Não fosse trágica, a perseguição a membros do Partido Comunista seria um dos episódios mais patéticos da história da indústria de cinema estadunidense. Durante a década de 1950, diretores com simpatias à esquerda do espectro político - como Orson Welles ou Jules Dassin - refugiaram-se na Europa enquanto, nos EUA, armou-se um grande teatro jurídico, liderado pelo senador republicano Joseph McCarthy, que atingiu seu ápice com o episódio dos Dez de Hollywood: um grupo de profissionais que se recusaram a depor frente à comissão do Senado e terminaram presos ou colocados na chamada Lista Negra, o que os impediu de trabalhar. Dessa dezena de homens, alguns – como o diretor Edward Dmytryck – acabaram se rendendo e depuseram frente à Comissão de Atividades Anti-Americanas para conseguir voltar ao trabalho. Outros, como o roteirista Dalton Trumbo, nunca aceitaram fazê-lo.

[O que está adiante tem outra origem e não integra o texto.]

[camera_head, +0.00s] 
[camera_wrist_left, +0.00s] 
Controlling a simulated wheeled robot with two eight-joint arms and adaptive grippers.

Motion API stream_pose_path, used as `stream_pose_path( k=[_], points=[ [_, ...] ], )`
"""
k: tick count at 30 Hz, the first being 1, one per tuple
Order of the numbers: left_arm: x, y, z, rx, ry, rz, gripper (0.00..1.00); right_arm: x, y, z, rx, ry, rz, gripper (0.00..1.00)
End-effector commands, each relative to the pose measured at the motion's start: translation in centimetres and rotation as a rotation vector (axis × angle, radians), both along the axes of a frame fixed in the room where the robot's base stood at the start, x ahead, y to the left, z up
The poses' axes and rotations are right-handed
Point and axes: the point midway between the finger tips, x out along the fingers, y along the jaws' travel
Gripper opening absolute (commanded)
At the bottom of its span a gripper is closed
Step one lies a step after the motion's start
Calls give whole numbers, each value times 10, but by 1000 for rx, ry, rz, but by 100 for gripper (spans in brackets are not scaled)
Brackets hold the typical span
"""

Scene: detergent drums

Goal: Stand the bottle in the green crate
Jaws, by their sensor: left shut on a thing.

A cinebiografia do diretor Jay Roach cria o retrato de um personagem impossível de não ser admirado: sagaz, inteligente, espirituoso, rápido nas respostas, de uma lógica mordaz, generoso com os amigos, carinhoso (quase sempre) com a família, inabalável em seus valores políticos. Além disso, trabalhador infatigável e talentoso que, durante os anos em que permaneceu proscrito pela indústria cinematográfica, venceu dois Oscars: o de roteiro por Roman Holiday (A princesa e o plebeu, William Wyler, 1953), creditado a Ian McLellan Hunter; e o de argumento original por Arenas sangrentas (The Brave One, Irving Rapper, 1956), assinado sob pseudônimo.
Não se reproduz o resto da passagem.